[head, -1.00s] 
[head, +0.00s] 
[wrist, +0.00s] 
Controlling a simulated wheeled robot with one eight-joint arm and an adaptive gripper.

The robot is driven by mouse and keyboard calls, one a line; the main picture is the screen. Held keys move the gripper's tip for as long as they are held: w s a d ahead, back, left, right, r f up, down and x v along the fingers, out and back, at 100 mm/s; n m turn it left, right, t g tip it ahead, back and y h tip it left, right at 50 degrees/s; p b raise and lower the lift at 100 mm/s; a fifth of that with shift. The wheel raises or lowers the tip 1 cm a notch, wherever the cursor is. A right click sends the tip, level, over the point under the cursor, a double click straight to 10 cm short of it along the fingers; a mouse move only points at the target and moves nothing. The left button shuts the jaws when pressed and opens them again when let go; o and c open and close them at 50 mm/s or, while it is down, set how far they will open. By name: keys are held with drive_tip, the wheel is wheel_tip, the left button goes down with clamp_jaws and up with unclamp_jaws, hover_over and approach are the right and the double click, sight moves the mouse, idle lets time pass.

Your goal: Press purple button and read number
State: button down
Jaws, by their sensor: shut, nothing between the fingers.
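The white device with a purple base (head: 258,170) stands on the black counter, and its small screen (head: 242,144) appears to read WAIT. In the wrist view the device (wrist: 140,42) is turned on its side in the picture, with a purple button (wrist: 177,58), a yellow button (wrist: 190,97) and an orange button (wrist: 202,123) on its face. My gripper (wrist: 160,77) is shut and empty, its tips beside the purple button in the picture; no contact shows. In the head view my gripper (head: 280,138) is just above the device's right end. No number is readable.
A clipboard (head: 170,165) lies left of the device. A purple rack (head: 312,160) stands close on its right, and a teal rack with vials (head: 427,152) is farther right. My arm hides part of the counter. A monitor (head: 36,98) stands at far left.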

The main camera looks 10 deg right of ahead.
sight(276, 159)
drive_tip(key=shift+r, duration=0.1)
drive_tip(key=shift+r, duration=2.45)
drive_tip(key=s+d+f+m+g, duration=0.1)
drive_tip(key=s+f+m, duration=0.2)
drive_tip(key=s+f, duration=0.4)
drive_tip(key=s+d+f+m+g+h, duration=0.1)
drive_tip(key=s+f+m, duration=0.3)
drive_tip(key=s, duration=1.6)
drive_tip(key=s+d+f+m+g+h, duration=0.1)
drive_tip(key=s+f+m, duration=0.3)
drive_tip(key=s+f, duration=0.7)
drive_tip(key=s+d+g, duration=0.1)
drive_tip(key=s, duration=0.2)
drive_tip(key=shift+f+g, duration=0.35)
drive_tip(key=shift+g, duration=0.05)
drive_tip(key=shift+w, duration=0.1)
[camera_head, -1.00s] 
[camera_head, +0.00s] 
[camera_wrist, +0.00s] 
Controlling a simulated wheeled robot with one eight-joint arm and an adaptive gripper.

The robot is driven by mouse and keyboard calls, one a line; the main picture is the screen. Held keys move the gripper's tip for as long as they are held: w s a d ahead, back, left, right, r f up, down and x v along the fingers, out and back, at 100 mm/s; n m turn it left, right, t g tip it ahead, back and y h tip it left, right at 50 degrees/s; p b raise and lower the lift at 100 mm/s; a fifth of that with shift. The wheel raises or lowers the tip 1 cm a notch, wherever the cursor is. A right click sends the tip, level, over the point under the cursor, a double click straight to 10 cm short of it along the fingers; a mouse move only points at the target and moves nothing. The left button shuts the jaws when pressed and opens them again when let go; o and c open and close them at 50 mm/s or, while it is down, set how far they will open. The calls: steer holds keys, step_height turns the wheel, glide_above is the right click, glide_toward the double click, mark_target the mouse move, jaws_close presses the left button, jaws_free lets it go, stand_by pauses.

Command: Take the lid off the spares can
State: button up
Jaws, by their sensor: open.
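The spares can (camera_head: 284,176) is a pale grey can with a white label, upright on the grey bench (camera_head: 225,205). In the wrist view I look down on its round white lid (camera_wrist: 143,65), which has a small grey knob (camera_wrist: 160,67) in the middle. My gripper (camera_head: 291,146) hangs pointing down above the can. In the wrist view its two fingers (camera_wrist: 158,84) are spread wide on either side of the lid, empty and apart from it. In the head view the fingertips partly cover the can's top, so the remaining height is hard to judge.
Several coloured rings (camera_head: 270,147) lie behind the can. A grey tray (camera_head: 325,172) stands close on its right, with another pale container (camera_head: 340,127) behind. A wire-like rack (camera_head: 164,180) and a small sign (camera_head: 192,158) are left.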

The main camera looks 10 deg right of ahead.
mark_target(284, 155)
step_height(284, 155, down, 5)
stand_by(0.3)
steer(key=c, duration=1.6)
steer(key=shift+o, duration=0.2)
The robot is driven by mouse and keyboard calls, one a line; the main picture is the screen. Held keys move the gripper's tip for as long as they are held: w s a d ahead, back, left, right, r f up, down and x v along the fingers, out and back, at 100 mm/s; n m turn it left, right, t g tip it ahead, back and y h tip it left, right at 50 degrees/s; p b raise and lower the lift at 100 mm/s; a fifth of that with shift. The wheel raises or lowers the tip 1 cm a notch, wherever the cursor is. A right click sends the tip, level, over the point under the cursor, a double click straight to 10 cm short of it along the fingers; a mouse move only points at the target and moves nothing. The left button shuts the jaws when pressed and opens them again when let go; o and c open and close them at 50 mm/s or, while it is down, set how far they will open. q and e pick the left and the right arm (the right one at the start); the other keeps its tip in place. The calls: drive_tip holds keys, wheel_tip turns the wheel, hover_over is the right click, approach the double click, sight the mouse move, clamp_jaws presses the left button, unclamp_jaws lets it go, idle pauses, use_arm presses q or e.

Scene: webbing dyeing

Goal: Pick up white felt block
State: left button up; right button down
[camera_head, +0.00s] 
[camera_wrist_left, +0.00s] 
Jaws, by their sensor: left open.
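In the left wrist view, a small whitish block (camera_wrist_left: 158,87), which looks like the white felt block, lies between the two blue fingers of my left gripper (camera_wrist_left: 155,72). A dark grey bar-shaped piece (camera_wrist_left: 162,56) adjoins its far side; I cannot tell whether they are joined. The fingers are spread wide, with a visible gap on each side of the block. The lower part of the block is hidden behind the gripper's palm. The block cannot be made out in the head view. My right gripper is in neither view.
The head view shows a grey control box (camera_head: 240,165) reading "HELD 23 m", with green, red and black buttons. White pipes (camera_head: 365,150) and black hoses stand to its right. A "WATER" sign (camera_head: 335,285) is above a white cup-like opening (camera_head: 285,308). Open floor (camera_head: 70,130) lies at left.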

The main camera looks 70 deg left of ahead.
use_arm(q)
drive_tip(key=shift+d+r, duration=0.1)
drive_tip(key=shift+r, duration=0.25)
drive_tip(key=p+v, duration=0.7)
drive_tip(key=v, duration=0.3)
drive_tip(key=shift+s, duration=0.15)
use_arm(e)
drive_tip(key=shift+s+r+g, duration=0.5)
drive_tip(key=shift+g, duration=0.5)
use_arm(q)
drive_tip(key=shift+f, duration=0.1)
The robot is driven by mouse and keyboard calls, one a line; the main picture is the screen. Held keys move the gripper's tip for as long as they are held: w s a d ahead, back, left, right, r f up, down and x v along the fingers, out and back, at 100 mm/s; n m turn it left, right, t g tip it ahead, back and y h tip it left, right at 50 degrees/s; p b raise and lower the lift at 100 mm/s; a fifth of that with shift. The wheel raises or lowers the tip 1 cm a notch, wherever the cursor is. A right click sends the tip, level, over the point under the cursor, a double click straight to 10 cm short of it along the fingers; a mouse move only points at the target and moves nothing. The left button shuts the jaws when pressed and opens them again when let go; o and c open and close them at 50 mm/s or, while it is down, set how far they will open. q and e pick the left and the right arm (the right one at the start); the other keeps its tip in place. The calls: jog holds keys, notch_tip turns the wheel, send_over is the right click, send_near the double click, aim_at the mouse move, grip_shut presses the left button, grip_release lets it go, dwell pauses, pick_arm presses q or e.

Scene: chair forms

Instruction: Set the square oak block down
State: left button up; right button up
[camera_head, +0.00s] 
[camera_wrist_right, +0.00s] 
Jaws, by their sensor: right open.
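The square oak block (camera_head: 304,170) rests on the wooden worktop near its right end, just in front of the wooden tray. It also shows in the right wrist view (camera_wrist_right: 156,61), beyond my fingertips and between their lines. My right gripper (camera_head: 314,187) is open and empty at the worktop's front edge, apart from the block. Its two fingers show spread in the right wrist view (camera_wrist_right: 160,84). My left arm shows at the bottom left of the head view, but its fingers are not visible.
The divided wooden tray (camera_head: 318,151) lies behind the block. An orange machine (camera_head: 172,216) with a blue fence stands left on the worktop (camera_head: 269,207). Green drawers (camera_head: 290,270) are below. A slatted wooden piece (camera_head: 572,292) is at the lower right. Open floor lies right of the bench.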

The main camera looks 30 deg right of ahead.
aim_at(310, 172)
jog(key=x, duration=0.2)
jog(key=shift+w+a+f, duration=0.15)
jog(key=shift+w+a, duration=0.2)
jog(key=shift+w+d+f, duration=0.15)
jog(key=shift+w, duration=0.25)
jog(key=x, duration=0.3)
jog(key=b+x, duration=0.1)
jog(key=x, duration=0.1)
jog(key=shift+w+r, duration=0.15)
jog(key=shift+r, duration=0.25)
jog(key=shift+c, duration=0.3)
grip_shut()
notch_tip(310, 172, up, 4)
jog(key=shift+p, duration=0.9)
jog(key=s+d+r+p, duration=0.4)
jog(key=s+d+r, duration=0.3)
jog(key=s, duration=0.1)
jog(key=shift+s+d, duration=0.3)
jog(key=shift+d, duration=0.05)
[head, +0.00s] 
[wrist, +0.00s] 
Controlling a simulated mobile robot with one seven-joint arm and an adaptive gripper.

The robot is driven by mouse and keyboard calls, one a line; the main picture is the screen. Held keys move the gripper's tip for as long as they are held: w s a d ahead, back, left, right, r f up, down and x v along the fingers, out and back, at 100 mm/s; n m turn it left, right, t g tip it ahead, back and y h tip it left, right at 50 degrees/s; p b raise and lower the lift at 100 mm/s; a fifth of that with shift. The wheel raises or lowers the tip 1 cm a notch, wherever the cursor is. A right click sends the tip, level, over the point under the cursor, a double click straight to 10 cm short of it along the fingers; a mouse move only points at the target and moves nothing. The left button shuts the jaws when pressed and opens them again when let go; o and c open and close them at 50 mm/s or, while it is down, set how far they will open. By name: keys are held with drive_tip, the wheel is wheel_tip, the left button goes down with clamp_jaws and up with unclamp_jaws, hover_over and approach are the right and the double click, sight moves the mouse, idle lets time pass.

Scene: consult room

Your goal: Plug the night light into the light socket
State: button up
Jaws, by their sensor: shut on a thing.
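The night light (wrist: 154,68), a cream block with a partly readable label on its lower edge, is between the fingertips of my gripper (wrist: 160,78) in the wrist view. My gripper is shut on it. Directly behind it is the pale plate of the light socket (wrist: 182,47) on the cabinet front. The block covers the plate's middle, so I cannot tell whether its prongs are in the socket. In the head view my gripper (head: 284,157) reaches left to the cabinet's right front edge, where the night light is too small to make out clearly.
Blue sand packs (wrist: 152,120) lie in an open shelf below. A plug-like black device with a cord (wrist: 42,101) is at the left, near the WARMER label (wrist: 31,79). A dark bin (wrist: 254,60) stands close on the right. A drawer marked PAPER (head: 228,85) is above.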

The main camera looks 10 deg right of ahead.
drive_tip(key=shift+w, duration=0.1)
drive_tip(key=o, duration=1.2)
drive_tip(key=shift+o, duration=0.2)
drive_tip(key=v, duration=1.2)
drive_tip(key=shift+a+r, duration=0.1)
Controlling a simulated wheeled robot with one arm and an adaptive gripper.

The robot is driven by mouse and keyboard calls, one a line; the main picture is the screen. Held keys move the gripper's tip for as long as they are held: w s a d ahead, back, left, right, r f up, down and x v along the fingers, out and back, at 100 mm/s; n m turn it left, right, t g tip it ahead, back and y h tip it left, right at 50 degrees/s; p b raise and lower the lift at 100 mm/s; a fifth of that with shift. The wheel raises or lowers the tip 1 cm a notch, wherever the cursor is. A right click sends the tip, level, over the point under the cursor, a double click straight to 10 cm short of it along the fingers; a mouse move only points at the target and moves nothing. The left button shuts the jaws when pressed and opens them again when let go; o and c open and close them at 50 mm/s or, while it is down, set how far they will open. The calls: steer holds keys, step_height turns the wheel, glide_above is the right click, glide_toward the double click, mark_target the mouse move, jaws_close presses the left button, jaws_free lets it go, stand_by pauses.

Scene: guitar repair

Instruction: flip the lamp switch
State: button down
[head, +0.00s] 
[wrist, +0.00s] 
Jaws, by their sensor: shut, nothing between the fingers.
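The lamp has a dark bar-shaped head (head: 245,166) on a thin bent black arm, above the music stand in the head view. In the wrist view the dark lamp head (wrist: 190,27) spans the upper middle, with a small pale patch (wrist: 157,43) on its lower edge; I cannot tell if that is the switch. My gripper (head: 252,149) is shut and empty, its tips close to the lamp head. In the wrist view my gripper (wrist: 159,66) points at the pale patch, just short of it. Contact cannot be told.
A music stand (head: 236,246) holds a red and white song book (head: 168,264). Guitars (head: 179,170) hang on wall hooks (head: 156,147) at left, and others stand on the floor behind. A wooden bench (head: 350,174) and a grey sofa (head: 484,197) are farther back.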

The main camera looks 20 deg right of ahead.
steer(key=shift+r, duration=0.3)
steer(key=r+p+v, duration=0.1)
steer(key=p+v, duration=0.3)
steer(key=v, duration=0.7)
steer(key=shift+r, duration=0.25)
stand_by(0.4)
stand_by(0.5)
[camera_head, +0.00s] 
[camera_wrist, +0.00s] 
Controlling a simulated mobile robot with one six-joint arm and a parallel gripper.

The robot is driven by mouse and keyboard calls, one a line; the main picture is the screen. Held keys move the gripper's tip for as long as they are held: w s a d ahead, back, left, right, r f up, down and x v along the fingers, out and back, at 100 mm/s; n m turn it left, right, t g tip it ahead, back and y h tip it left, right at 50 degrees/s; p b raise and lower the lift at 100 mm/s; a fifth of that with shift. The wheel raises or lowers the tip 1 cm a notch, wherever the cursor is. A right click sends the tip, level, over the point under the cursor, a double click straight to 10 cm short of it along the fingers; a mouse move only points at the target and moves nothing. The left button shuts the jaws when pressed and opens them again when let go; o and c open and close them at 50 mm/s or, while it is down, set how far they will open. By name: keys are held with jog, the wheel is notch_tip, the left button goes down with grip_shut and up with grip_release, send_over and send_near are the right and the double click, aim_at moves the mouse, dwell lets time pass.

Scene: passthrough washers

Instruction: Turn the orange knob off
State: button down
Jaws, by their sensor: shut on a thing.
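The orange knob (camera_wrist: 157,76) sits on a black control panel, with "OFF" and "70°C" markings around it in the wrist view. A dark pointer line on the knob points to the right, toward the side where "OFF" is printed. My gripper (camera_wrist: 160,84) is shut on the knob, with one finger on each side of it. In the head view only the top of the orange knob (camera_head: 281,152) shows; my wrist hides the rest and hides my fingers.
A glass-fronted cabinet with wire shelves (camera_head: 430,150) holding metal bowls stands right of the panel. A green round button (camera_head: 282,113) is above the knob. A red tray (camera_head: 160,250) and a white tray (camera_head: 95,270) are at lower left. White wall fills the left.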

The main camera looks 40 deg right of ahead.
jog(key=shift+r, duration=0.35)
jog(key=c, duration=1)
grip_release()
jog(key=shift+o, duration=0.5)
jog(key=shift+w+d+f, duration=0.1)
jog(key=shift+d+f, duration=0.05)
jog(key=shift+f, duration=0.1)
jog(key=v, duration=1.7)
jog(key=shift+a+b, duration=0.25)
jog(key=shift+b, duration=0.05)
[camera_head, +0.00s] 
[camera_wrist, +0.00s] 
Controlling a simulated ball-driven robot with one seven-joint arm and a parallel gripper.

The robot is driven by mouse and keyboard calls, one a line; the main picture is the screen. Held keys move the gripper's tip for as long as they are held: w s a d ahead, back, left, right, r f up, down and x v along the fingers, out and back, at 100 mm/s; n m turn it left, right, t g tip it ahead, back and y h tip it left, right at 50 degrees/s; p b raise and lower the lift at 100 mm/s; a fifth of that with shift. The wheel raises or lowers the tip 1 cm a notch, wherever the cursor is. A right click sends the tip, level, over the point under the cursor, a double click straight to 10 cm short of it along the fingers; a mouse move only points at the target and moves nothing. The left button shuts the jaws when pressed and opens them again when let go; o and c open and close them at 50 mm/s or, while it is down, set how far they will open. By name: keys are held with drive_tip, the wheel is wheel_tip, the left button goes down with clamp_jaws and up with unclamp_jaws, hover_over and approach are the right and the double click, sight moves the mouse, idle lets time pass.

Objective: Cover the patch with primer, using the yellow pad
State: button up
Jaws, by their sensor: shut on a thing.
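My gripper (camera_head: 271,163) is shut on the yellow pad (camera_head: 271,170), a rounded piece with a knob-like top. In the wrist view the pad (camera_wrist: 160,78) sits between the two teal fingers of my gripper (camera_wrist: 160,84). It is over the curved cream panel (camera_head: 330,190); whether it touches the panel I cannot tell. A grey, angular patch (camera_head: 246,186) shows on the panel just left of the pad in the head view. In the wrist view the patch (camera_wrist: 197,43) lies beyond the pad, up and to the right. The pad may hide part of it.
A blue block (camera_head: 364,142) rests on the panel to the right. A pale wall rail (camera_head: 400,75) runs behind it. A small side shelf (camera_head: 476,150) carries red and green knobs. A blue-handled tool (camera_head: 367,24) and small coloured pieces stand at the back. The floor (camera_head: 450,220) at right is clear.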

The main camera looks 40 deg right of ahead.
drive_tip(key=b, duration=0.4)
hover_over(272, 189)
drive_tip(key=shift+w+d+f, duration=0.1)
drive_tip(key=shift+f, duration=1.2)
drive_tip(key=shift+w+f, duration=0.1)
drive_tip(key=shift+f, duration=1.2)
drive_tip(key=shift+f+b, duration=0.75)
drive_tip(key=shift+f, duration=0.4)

Task details:
Write down exactly the span of lines above from the one containing "Your goal: Plug" to the one containing "Controlling a simulated wheeled robot with one arm", both ends included.

Finished answer:
Your goal: Plug the night light into the light socket
State: button up
Jaws, by their sensor: shut on a thing.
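The night light (wrist: 154,68), a cream block with a partly readable label on its lower edge, is between the fingertips of my gripper (wrist: 160,78) in the wrist view. My gripper is shut on it. Directly behind it is the pale plate of the light socket (wrist: 182,47) on the cabinet front. The block covers the plate's middle, so I cannot tell whether its prongs are in the socket. In the head view my gripper (head: 284,157) reaches left to the cabinet's right front edge, where the night light is too small to make out clearly.
Blue sand packs (wrist: 152,120) lie in an open shelf below. A plug-like black device with a cord (wrist: 42,101) is at the left, near the WARMER label (wrist: 31,79). A dark bin (wrist: 254,60) stands close on the right. A drawer marked PAPER (head: 228,85) is above.

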The main camera looks 10 deg right of ahead.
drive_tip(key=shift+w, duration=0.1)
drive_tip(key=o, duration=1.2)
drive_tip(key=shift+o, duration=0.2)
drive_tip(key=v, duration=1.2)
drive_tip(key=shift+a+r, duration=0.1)
Controlling a simulated wheeled robot with one arm and an adaptive gripper.

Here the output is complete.